ABSTRACT

Throughout the middle ages the connexion between the church and literary education remained very close. Such education was not regarded as a general preparation for life, but as equipment for a career: and that career in its broadest sense the service of the church. This was a legacy of the dark ages, when for hundreds of years the only class taught to read and write, and to take possession of the human heritage of learning by a knowledge of Latin, was the clerical militia. A clerk, by definition, was one whose lot it was to serve the Lord. Gradually, certain other classes had been taught reading, writing and Latin, for practical ends. Kings, dukes and such like must be able to sign their names. By the fourteenth century an Italian writer recommended that even women, down to the daughters of marquises, should be educated, so that they might sign charters: for those beneath them in the social scale there was no need. Bailiffs and reeves, even of a humble description, had usually, in the fourteenth century, picked up enough reading, writing and figures to be able to keep accounts.

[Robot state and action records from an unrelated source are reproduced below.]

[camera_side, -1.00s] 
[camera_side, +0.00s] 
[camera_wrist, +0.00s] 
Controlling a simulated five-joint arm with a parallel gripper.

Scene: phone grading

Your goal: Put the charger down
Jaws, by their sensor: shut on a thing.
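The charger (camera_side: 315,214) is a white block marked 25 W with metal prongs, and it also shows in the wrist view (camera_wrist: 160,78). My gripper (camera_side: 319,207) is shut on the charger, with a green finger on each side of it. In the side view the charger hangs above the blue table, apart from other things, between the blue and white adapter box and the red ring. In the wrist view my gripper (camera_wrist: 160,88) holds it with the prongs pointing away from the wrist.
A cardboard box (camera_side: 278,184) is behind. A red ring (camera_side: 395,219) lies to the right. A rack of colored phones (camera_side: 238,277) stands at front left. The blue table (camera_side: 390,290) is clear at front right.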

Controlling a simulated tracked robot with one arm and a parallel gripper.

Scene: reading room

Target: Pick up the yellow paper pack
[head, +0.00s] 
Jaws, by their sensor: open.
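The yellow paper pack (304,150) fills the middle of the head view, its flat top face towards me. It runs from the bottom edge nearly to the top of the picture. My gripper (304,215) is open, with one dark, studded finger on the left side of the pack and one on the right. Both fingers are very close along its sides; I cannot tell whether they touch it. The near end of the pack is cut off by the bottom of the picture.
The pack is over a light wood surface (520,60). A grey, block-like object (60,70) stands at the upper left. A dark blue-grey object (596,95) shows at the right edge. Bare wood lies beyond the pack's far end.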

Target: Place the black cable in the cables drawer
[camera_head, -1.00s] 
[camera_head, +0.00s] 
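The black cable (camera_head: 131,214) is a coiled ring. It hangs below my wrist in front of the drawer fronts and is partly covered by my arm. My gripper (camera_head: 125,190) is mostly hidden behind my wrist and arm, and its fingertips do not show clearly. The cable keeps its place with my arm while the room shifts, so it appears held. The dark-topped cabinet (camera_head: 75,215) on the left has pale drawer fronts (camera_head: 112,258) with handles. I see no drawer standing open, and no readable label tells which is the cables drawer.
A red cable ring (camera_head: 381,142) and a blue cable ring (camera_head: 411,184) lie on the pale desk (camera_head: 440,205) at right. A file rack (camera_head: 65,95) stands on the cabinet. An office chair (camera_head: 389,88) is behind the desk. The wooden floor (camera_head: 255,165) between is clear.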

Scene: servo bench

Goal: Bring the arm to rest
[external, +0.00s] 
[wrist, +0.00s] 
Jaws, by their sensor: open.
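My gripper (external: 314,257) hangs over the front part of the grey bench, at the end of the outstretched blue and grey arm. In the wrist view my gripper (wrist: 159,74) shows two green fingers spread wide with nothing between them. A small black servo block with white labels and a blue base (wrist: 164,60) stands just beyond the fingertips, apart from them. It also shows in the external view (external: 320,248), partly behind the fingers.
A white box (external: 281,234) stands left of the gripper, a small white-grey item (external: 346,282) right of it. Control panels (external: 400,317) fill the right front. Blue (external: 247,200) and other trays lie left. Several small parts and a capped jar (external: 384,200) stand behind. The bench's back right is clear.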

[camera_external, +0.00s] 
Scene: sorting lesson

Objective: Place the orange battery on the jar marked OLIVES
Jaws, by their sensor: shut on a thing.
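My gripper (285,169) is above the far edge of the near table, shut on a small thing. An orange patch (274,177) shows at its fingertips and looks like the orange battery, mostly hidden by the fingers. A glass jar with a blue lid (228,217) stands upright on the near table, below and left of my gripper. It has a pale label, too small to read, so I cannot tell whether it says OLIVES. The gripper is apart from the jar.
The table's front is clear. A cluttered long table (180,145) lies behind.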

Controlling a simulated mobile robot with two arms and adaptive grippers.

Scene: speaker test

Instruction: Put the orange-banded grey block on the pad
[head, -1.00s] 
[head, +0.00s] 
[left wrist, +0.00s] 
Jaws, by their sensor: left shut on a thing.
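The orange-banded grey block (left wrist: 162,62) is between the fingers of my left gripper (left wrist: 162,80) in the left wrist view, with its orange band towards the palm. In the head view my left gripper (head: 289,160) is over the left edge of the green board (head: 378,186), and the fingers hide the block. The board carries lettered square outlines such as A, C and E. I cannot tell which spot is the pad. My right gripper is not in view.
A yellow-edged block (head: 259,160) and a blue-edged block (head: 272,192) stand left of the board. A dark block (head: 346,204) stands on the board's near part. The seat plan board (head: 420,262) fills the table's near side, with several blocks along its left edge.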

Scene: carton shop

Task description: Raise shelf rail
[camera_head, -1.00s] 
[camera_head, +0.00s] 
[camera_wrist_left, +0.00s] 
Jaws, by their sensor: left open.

Notaries public, at the end of the fourteenth century, were beginning to be described in records as “literate laymen,” as were some other witnesses to documents. Nobles and knights were laymen, but at the end of the fourteenth century they could read and write: so could “solemn merchants” in the towns. But it was still true at the end of the fourteenth century that ability to read and write was confined mainly to those in orders, those with the clerical tonsure,

and those who by attendance at a grammar school or university were “scholares,” and entitled to benefit of clergy. The records of the Châtelet at Paris, about 1400, with its jurisdiction and prisons, show that many arrested persons claimed benefit of clergy “falsely,” and that in proof of their clerkship they were asked to produce the letters given them when they were shorn, or bring witnesses to that event. One clerk escaped by recitation of the psalm, “The Lord is the lot of my inheritance,” which he would have recited with the bishop who was shearing him; and in England this proof was accepted in the late fifteenth century, and the verse became known as the “neck-verse.”